Well, I suspect most other people want to maintain backwards
compatibility. Hence the existence of UTF-8.
People need to stop
thinking in terms of bytes (octets) and start thinking in terms of
characters. I'll say it flat out here: the POSIX filesystem definition
is going to badly limit what can be done with Unix systems.
Why? POSIX gives nearly binary-transparent file names; the only
exception is the single octet 0x00. Considering the 1:1 mapping between
UTF-8 and other Unicode encodings, how can the choice of one or another
"badly limit" what can be done?
Change and environment variable and watch your programs break that had
worked so well with Unicode. *That* is the stone age that I refer to.
dd if=/dev/urandom of=/lib/ld-linux.so.2 and watch all my programs
break, too.

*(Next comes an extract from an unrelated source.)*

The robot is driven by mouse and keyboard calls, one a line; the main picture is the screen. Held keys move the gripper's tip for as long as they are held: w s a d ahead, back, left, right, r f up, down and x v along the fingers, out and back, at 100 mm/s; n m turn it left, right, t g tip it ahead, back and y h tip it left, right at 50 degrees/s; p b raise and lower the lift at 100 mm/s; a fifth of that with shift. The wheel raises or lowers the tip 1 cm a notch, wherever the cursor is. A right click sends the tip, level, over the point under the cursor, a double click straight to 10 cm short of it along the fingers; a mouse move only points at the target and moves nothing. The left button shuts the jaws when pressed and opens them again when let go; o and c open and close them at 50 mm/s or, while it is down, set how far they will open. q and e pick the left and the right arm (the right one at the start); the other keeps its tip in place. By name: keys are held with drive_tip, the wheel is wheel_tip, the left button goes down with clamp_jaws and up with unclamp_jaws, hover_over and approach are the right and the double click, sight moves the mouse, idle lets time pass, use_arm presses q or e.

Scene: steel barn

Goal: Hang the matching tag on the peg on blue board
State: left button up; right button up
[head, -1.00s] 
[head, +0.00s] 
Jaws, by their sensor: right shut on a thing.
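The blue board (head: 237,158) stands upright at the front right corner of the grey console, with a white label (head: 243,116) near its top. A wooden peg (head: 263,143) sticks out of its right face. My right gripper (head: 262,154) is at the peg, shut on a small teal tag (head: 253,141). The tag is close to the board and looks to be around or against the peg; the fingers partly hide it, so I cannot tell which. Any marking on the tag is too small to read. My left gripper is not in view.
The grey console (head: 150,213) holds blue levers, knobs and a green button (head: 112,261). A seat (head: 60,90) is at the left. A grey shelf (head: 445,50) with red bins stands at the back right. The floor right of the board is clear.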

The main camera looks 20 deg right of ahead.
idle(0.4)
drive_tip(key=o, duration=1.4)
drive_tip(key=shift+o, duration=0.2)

What's you point?
It is always possible to break a computer system if you try hard enough
(or, all too often, not hard at all); but if the user actively attempts
to make his machine malfunction, that's not the OS's problem.
I'm also guessing that you don't do much with long Japanese filenames
or deep paths that involve *anything* except US-ASCII (a subset of
UTF-8).
Well, I have Japanese file names (though not that many in the grand
scheme of things), and have a lot of files and directories named in non
US-ASCII. Yeah, I know that file name length and path length limits
suck, but that's an implementation limitation of e.g. ext3, nothing
fundamental.
This last statement is true only because you use the term "octet."

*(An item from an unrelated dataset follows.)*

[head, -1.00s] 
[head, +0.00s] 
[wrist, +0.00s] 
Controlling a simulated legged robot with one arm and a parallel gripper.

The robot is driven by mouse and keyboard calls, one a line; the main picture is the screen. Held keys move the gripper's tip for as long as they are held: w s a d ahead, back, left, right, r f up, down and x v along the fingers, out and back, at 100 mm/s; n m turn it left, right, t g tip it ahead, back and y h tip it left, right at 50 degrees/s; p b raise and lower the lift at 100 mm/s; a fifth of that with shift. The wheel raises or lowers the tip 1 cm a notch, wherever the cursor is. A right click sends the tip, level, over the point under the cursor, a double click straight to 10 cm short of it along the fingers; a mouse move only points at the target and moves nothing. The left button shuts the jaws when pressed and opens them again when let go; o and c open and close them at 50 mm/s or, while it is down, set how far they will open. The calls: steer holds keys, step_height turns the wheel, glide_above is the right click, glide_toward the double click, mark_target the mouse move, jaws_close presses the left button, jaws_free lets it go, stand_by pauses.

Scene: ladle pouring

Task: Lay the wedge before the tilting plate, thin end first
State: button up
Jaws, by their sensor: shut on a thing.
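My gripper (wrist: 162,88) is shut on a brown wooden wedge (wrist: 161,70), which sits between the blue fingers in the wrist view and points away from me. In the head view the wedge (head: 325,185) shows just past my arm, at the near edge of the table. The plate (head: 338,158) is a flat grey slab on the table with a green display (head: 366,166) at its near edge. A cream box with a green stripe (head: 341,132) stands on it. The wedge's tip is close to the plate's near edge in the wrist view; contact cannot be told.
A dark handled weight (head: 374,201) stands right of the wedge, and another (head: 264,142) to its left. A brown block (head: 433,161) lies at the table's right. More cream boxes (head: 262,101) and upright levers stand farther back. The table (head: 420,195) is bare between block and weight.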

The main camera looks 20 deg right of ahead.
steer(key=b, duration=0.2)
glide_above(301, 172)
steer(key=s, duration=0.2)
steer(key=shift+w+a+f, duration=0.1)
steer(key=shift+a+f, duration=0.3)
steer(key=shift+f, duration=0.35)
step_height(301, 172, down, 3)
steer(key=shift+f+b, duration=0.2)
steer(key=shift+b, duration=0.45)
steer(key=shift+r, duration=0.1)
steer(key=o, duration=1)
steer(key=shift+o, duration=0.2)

You're correct; that isn't what I meant to say. Something along the
lines of the following is better worded:
UTF-8 can take more than one octet to represent a
character; UTF-16 can take more than two; UTF-32
more than four; etc.
It's a useless term here, because UTF-8 only has any level of
efficiency for US-ASCII.
English, I've heard, is a rather common language.
Even if you step to European content, UTF-8
is no longer perfectly efficient,
Of course not --- but still generally better than UTF-16, I think.

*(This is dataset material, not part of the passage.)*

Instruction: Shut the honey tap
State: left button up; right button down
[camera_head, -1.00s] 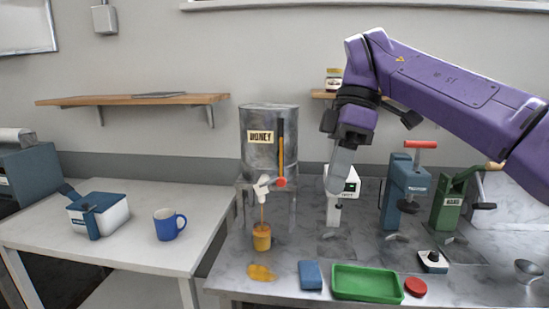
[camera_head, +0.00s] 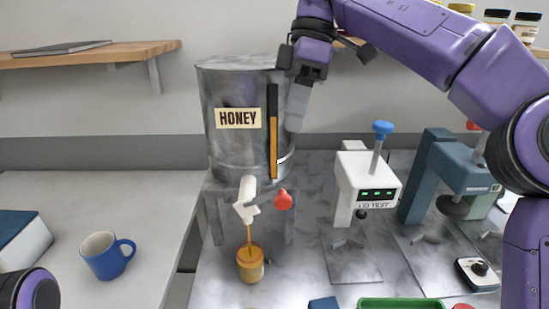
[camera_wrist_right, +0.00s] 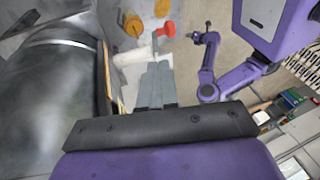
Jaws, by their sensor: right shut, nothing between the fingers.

Spanish, I've heard, is also a rather common language.
and when you step to Asian content,
UTF-8 is so bloody inefficient that most folks who have to deal with
it would rather work in a native encoding (EUC-JP or SJIS, anyone?)
which is 1..2 bytes or do everything in UTF-16.
Yes, for CJK, UTF-8 is fairly inefficient. A full 33% bigger than
UTF-16.
OTOH, it has some nice advantages over UTF-16, like being backwards
compatible with C strings, being resynchronizable (if a octet is lost),
not having byte-order issues, etc.
Now, honestly, what portion of your hard disk is taken up by file names?